**What is expected:**
List each line of the data that holds the string "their", please.

# start of Information provided

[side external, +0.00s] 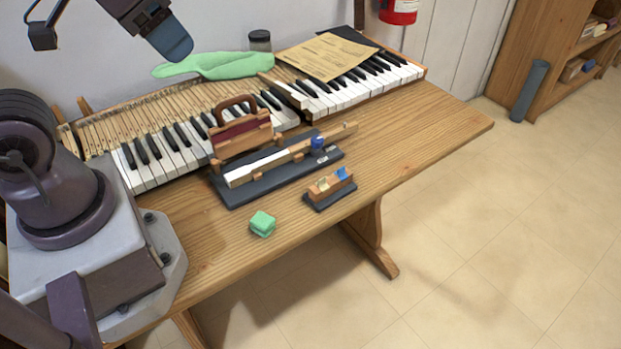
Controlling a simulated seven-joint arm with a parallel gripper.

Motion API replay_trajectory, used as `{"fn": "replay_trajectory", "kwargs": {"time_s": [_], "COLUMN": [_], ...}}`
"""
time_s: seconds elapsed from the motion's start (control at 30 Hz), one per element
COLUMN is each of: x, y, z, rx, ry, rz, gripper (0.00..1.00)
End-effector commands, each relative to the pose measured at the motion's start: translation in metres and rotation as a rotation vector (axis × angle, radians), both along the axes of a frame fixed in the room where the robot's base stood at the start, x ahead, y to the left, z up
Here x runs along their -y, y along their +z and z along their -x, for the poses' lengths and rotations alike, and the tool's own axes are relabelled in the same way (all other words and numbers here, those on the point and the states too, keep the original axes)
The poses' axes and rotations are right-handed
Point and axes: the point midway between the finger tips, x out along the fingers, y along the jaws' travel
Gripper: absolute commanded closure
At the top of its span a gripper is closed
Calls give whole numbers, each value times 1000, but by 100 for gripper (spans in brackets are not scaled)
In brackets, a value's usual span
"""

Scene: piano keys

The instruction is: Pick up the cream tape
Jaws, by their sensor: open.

# end of Information provided

**Written response:**
Here x runs along their -y, y along their +z and z along their -x, for the poses' lengths and rotations alike, and the tool's own axes are relabelled in the same way (all other words and numbers here, those on the point and the states too, keep the original axes)
Jaws, by their sensor: open.

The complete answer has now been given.